The report said that according to maintenance records, the battery on the beacon attached to the flight data recorder expired in December 2012, but because of a computer data error, it went unnoticed by maintenance crews. "There is some extra margin in the design to account for battery life variability and ensure that the unit will meet the minimum requirement," it said.
"However, once beyond the expiry date, the (battery's) effectiveness decreases so it may operate, for a reduced time period until it finally discharges," the report said. While it is possible the battery will operate past the expiration date, "it is not guaranteed that it will work or that it would meet the 30-day minimum requirement," it said.
The report gave insight into the physical and mental well-being of the flight's pilot, Capt. Zaharie Ahmad Shah, saying he had no known history of apathy, anxiety or irritability. "There were no significant changes in his lifestyle, interpersonal conflict or family stresses," it said.
It also said there were "no behavioral signs of social isolation, change in habits or interest, self-neglect, drug or alcohol abuse" by Zaharie, his first officer or the cabin crew.

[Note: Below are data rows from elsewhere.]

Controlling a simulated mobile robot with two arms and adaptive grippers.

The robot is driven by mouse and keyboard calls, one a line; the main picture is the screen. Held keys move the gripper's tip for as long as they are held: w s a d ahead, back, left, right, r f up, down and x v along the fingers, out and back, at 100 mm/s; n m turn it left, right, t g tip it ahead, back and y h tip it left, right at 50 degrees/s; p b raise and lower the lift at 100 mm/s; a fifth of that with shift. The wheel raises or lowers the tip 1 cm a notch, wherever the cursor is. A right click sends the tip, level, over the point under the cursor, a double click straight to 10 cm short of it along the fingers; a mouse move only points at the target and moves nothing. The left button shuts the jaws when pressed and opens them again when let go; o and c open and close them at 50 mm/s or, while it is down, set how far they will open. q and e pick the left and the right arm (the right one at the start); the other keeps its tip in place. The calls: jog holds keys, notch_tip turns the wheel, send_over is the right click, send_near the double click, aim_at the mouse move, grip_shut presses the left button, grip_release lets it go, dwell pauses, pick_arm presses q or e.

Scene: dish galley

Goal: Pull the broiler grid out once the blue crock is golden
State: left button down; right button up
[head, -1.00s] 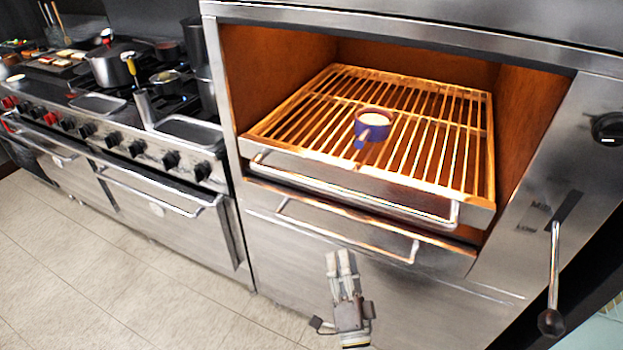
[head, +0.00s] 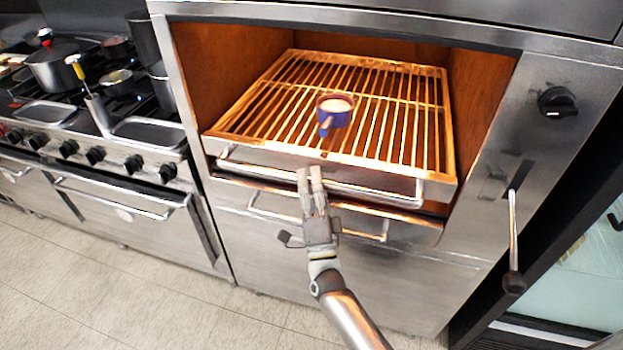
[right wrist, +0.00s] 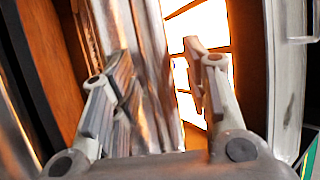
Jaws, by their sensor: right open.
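The broiler grid (head: 400,173) sits inside the open broiler, its bars glowing orange. The small blue crock (head: 335,118) stands upright on it near the middle, handle towards the front; its top looks pale cream. A steel bar handle (head: 380,194) runs along the grid's front. My right gripper (head: 309,172) is open, its fingertips at this handle, left of its middle; I cannot tell whether they touch it. In the right wrist view the open fingers (right wrist: 155,55) have blurred steel between and behind them, with bright grid gaps at right. My left gripper is not in view.
A second handle (head: 370,233) lies just below the grid's handle. A lever (head: 514,240) and a black knob (head: 557,102) are on the broiler's right side. A range with pots (head: 58,70) stands at left. The floor (head: 130,280) in front is clear.

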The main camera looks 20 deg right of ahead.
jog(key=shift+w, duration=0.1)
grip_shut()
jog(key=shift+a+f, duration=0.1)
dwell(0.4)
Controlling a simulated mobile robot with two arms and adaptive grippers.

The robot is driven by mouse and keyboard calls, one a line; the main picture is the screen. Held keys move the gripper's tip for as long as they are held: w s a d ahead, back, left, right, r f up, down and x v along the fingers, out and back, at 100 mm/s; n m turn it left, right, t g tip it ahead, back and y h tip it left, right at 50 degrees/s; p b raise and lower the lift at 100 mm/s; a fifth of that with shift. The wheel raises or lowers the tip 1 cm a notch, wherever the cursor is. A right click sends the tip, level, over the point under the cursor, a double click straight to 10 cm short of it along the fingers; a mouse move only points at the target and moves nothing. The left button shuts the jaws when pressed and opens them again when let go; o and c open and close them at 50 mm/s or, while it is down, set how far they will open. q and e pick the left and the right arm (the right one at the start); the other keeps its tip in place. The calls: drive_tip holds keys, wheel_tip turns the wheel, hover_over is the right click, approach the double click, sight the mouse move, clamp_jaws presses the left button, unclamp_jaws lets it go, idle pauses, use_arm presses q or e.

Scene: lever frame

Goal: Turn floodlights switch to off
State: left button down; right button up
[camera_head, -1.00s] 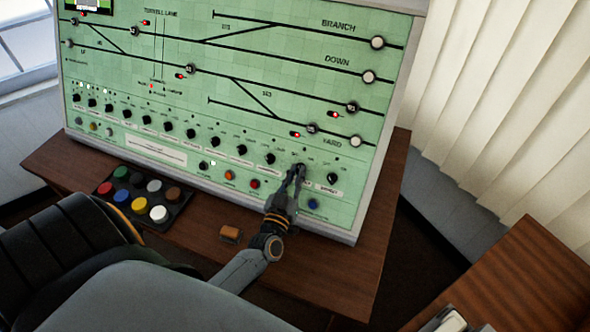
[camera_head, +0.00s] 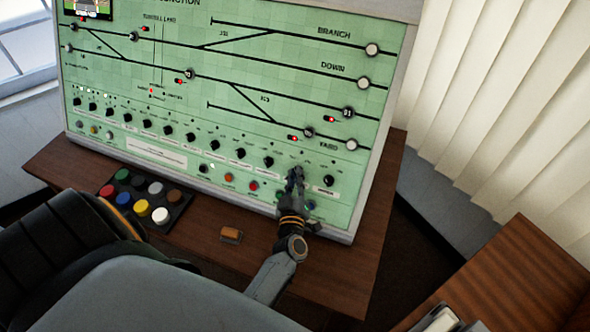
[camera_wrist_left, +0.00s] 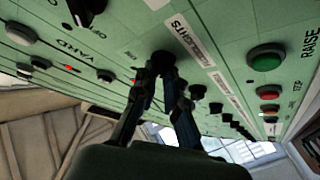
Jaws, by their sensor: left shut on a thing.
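The floodlights switch is a black rotary knob (camera_wrist_left: 162,60) on the green panel (camera_head: 230,165), beside a white label (camera_wrist_left: 190,41) whose readable part ends in "LIGHTS". My left gripper (camera_head: 296,174) reaches up to the lower right of the panel. In the left wrist view its two fingers (camera_wrist_left: 163,76) meet the knob from both sides and are shut on it. In the head view the fingers hide the knob, and its pointer direction cannot be read. My right gripper is not in view.
Similar black knobs stand close by in the row, one to the right (camera_head: 328,180) and one to the left (camera_head: 268,162). Coloured push buttons, including a red one (camera_head: 253,186), sit below. A tray of coloured buttons (camera_head: 118,211) and an orange block (camera_head: 231,235) lie on the wooden desk.

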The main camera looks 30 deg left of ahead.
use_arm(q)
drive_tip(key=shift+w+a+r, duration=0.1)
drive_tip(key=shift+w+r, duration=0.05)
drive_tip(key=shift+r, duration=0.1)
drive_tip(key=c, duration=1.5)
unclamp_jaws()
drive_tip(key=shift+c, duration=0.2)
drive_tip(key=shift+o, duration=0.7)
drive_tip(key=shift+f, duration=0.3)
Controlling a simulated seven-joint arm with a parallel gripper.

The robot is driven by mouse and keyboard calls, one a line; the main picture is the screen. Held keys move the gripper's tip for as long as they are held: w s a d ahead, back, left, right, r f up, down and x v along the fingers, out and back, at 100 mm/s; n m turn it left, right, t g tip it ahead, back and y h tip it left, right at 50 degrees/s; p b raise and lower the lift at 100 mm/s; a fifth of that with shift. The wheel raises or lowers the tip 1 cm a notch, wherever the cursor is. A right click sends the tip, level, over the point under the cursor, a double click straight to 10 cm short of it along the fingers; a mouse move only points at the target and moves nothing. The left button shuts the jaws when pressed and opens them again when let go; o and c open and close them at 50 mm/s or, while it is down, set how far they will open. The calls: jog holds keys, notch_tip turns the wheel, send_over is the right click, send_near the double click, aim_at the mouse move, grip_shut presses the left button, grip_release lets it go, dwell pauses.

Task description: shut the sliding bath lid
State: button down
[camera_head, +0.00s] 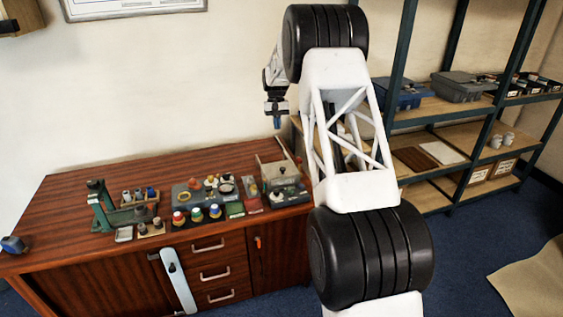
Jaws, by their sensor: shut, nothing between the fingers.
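My gripper (277,125) hangs in the air, pointing down, above the back right of the wooden cabinet top. Its fingers are small in the picture; they look shut and empty. Below it, at the cabinet's right end, stands a small grey box-like unit (287,198) with a dark knob on it, which looks like the bath. A pale flat panel (272,172) shows at its back left and may be the sliding lid. I cannot tell how far the lid is open. My gripper is apart from both. My arm stands just right of the unit.
A grey tray (180,198) with coloured parts lies left of the unit, with several coloured-capped jars in front. Shelves (440,115) stand at right. The cabinet's back left top is clear.

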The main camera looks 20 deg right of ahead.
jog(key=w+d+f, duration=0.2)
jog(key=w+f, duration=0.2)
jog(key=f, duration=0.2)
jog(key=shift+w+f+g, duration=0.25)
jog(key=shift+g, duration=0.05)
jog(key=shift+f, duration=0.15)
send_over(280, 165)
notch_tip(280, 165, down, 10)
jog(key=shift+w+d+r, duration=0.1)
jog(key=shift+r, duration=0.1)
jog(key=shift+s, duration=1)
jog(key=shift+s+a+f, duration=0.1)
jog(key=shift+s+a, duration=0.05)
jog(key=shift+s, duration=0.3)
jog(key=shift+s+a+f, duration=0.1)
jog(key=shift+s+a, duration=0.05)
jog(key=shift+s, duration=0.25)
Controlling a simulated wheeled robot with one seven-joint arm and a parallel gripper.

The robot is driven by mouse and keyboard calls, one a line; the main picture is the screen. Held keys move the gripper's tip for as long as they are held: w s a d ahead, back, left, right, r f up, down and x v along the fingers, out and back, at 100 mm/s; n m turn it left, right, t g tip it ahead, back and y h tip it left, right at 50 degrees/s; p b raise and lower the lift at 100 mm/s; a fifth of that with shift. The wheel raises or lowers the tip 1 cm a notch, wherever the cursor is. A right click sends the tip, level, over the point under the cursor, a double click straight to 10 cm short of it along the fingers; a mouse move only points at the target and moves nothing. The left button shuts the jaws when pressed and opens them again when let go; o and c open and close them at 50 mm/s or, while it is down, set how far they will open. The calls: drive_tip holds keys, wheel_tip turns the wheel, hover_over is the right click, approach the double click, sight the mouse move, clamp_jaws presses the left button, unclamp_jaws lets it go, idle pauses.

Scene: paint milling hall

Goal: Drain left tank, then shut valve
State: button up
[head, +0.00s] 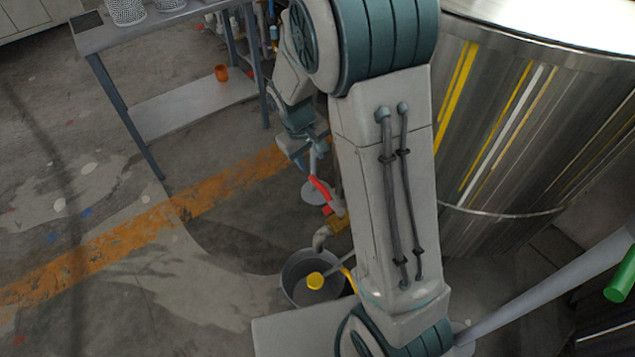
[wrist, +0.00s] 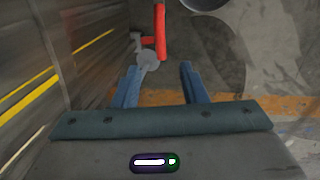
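A shiny steel tank (head: 540,130) with yellow and white streaks fills the right of the head view. Beside it is a brass valve (head: 338,222) with a red lever (head: 320,188) and a grey downturned spout (head: 321,238). I cannot tell if liquid flows. In the wrist view my gripper (wrist: 160,78) is open and empty, with the red lever (wrist: 160,32) ahead of its fingers. My arm hides part of the tank and valve area.
A metal table (head: 150,28) with a lower shelf (head: 190,105) stands at upper left; an orange cup (head: 221,73) is on the shelf. A worn orange line (head: 110,242) crosses open floor. A green-ended bar (head: 620,285) is at right.

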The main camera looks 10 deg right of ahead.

Financial checks also showed nothing abnormal about their spending patterns. It said Zaharie held several bank accounts and two national trust funds. He had two houses and three vehicles, but there was no record of him having a life insurance policy.
The co-pilot, First Officer Fariq Abdul Hamid, had two savings accounts and a national trust fund. He owned two cars and "spent money on the upkeep" of his cars. "He does not have much savings in his bank account. He has a life insurance policy," the report said.
It also said 221 kilograms (487 pounds) of lithium ion batteries packed by Motorola Solutions in Malaysia's Penang state didn't go through security screening at Penang airport. The shipment was inspected physically by the airline cargo personnel and went through customs inspection and clearance before it was sealed and left Penang a day before the flight. At the Kuala Lumpur airport, it was loaded onto the plane without any additional security screening.
The report said the batteries were not regulated as dangerous goods. There were 99 shipments of lithium ion batteries on Malaysia Airlines flights to Beijing from January to May last year, it added.
Meanwhile, family members of the passengers and crew aboard the plane marked the anniversary. Voice 370, a support group for the relatives, hosted a "Day of Remembrance" at a mall in Kuala Lumpur with songs, poems and prayers.
"It is important to highlight to the public that we still don't have any answers and that we must pursue the search," said Grace Subathirai Nathan, whose mother, Anne Daisy, was on the plane.
"The lack of answers and definitive proof - such as aircraft wreckage - has made this more difficult to bear," Malaysian Prime Minster Najib Razak said in a statement. "Together with our international partners, we have followed the little evidence that exists. Malaysia remains committed to the search, and hopeful that MH370 will be found."